Me preguntaba alguien el otro día por qué publiqué dos libros de ficción y después no he sacado nada más a la luz en estos años (aunque eso no es del todo cierto si los cuentos sueltos cuentan). Esta pregunta me hizo pensar en la agricultura.
Hace un par de décadas, escondido en los recovecos que en Nueva York llamamos apartamentos, fantaseaba yo con algún día en que tuviera un pedazo de tierra sobre el cual poner los pies desnudos, qué se yo, la idea esa de tener una casa con un patio, aunque no fuera muy grande, para quitarme los zapatos y sentir la naturaleza como cuando niño.

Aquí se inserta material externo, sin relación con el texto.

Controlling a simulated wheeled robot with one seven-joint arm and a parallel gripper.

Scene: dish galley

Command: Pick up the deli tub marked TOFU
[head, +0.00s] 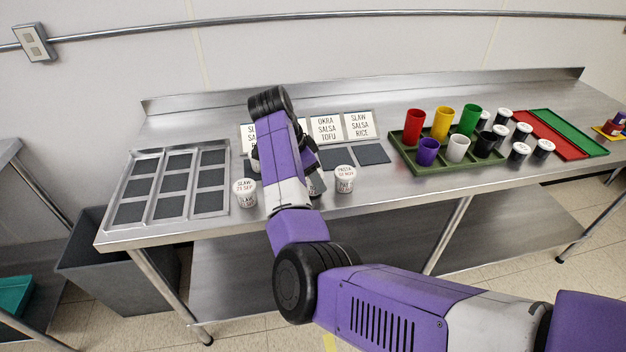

Imaginaba más, que podría llegar a ser uno de esos jardineros urbanos que siembran tomates, ajíes, limones, arándanos y berenjenas en su pedacito de tierra y los cultivan cualquier tarde antes de la cena, y regalan luego a sus amigos el vegetal primoroso y la fruta fresca.
Se me olvidó ese asunto y me fui por unos años de la gran metrópolis y mudé mi pequeña familia a una casa rodeada de patio por todos lados. Había un bosque de pinos detrás, mucho cielo abierto y toda la luz posible. Mucho más de lo que yo esperaba.
Entonces, tocaba empezar el trabajo en ese jardín, ¿cierto?
Fuimos cualquier tarde veraniega (casi siempre es verano en la Florida) a la ferretería y obtuvimos algunos implementos -- palas, guantes, barreras, carretilla, tierra negra, qué se yo -- y árboles o semillas de plantar. Buscamos por un rato en el patio hasta ubicar un pedazo de tierra que nos pareció ideal para nuestro primer jardín orgánico.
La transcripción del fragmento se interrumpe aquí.